Monday, May 7, 2012

More White Babies!









When we were talking over the weekend, you mused about the connections between white supremacists groups and anti-choice groups. Such a linkage is real, and has been extensively documented:





http://findarticles.com/p/articles/mi_m1295/is_n10_v58/ai_15783407/ .


..."More than ten million white babies have been murdered through Jewish-engineered legalized abortion since 1973 here in America and more than a million per year are being slaughtered this way," the Confederate Knights declared in a printed statement. "The Klan understands that this is just one of many tools used to destroy the white race and we know who it is."

...Before he became famous for allegedly murdering Britton, Paul Hill was well-known as an Orthodox Presbyterian minister whose book Should We Defend Born and Unborn Children with Force? was widely read in militant anti-abortion circles. Hill borrows the same story from the Bible which the racist and anti-Semitic Christian Identity movement uses to justify its violence--that of Phineas and Zimri.

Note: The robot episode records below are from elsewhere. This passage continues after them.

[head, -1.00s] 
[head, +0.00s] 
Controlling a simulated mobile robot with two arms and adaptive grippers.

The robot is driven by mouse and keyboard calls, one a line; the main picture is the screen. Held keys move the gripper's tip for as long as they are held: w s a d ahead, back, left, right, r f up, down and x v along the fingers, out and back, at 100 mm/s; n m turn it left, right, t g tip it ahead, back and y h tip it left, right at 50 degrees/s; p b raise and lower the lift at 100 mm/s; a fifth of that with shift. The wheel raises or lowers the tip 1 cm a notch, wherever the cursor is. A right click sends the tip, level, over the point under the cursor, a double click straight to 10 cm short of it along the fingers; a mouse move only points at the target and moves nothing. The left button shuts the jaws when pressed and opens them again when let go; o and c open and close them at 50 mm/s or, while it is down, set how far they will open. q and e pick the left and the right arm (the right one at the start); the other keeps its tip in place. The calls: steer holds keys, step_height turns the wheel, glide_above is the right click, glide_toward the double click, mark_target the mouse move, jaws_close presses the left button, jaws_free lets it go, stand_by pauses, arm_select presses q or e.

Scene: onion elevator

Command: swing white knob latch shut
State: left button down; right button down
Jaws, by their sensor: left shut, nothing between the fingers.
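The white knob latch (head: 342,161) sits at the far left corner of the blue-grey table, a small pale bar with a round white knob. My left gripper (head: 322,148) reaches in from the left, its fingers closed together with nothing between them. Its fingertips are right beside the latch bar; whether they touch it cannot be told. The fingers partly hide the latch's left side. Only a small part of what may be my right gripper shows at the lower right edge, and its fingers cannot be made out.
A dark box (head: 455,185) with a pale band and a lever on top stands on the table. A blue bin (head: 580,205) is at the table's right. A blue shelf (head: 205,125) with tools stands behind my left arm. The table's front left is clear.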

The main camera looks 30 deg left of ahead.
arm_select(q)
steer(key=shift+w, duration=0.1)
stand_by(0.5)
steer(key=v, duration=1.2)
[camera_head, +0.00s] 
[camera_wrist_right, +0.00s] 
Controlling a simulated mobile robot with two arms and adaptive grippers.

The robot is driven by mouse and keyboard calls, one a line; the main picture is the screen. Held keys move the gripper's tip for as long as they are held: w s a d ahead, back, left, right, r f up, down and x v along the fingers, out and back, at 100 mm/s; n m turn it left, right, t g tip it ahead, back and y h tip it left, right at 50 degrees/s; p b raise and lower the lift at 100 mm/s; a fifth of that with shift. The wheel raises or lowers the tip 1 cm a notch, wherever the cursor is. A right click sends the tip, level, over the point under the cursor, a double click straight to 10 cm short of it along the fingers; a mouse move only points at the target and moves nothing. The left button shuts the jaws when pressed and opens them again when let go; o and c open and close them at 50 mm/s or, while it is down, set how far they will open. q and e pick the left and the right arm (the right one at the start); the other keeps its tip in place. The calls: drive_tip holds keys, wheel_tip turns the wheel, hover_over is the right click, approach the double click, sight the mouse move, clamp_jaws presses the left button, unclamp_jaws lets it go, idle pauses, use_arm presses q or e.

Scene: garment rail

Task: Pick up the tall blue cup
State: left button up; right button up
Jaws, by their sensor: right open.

Phineas was a priest who murdered Zimri and her lover by driving a spear through them in the tent where they made love. The story has become symbolic to fanatics who believe they have orders from God to kill sinners. The Phineas Priesthood emerged in the 1990s as the primary white supremacist group that advocates murdering people for interracial mixing.

For his part, Hill envisions an underground of anti-abortion assassins who murder people for "disobeying God's laws" regarding abortion, homosexuality, and other "crimes." Hill's group, Defensive Action, issued a statement signed by twenty-nine well-known anti-abortion activists defending Griffin's actions:
 "We, the undersigned, declare the justice of taking all godly action necessary to defend innocent life including the use of force.... We assert that if Michael Griffin did in fact kill David Gunn, his use of lethal force was justifiable provided it was carried out for the purpose of defending the lives of unborn children."


The question then becomes, does it matter? Every movement has undesirable, radical elements associated with it. From a practical standpoint, would it cause people to be more turned off from the movement if it were more widely known? Perhaps...


What are your thoughts?


Emily: I'm not sure that it matters that the motivation is this crazy, racist view - in the long run.  It is interesting to me.  It's particularly interesting/bizarre that there are fringe right-wingers who want me to have more babies, even though my babies are pretty likely to be liberals.  As long as they are white liberals, I guess they don't care?

I think it is worthwhile to try to understand people's motivations, because it helps general human understanding; but also because if you disagree with somebody, you may not get where they are coming from, and then it is harder to beat them.

This kind of a link means that as much as I tend to see all of these anti-abortion/anti-contraception bills/proposals/laws as purely anti-women, there is another aspect to them.  That doesn't change my mind on them, or make me think they are any less anti-woman in effect.  But it does explain why some conservatives are genuinely perplexed by the "War on Women" meme.  Some Rs are full of it and know they are being anti-women.  But some apparently are basing their goals more on racism.  Which is bad, too, but different.



5/17/12 Update: The Census says there are now more minority babies than white ones.  Cue the racist freakout.